En dépit de la négociation de ce compromis , l'adoption du paquet Ciel unique européen 2 + est aujourd'hui complètement en panne en raison d'un contentieux entre l'Espagne et le Royaume-Uni concernant son application à l'aérodrome de Gibraltar.
Le Brexit doit être l'occasion de faire enfin aboutir ce projet qui, s'il ne présentera que des avancées limitées, permettra d'aller de l'avant et de poursuivre l'édification juridique du Ciel unique européen .
Votre rapporteur spécial souhaite que la France joue un rôle moteur dans ce sens : même si le paquet Ciel unique européen 2 + n'est pas révolutionnaire, l'adopter enverrait un signal clair à la communauté aéronautique mondiale sur la volonté des États européens d'approfondir leur coopération dans un domaine décisif pour leur avenir .
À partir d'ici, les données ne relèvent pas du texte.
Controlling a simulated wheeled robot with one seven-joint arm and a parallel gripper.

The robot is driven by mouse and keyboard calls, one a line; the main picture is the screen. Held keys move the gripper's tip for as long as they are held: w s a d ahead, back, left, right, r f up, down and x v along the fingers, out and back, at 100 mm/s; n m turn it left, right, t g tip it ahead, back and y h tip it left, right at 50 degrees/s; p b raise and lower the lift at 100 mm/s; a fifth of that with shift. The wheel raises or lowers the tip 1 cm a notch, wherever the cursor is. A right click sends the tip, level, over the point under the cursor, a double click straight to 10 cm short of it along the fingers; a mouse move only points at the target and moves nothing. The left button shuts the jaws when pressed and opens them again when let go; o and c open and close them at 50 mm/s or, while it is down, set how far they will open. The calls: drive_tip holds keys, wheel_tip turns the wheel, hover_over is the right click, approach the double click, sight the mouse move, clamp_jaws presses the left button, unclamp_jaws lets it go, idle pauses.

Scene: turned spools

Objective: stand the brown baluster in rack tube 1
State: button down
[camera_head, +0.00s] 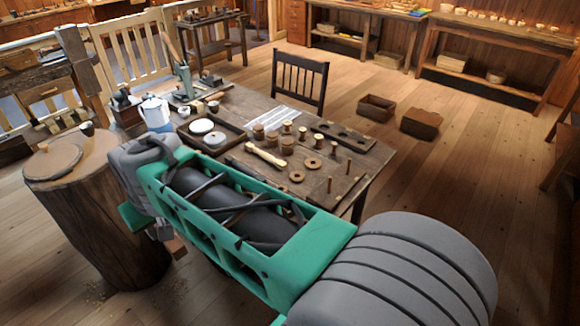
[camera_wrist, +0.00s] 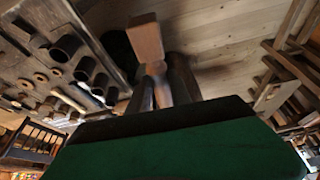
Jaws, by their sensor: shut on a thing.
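My gripper (camera_wrist: 162,88) is shut on the brown baluster (camera_wrist: 146,38), whose squared, lighter brown end shows beyond the dark fingers in the wrist view. The rest of the baluster narrows back between the fingers, where it is partly hidden. In the head view a small part of the brown baluster (camera_head: 178,248) shows below my green arm link, beside the stump and off the table. Several dark round tubes (camera_wrist: 66,47) stand in a row at the left of the wrist view, apart from the baluster. I cannot tell which is rack tube 1.
The table (camera_head: 225,110) holds several spools (camera_head: 287,145), rings (camera_head: 297,176), a pale turned piece (camera_head: 265,156) and a dark holed board (camera_head: 343,135). A stump (camera_head: 95,215) stands at the left. A chair (camera_head: 300,78) is behind the table. Open floor lies to the right.

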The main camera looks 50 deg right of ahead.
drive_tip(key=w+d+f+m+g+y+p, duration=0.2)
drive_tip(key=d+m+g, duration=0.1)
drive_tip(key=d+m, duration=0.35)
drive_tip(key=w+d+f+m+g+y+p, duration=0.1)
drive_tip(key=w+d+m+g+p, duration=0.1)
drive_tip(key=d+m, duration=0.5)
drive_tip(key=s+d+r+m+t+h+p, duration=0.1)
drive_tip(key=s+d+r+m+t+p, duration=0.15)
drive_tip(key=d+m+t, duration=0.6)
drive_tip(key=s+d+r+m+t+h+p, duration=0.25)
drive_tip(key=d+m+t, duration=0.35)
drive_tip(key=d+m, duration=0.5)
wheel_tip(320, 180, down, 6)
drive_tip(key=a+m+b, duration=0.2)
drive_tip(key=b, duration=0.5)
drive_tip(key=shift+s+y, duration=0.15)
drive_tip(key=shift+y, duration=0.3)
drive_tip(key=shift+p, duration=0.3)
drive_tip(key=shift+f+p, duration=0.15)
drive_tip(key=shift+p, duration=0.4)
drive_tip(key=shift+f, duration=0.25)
Recommandation n° 1 : enfin faire aboutir le paquet « Ciel unique européen 2+ », le Brexit mettant fin de facto au contentieux entre le Royaume-Uni et l'Espagne au sujet de Gibraltar. |
* 12 Le maintien ou non du Royaume-Uni dans le Ciel unique européen constitue un sujet de négociation important dans le cadre du Brexit.
* 13 Towards a single system for air traffic control in Europe, rapport final du consultant adressé à l'Association des compagnies européennes de navigation aérienne, septembre 1989.
* 14 Il s'agit des règlements (CE) n° 549/2004, 550/2004, 551/2004 et 552/2004.
* 15 Eurocontrol continue néanmoins à produire des indicateurs de sécurité et à tenir une base de données dans ce domaine. En outre, ses experts prennent toujours part à des concertations et consultations préalables sur les questions d'interopérabilité.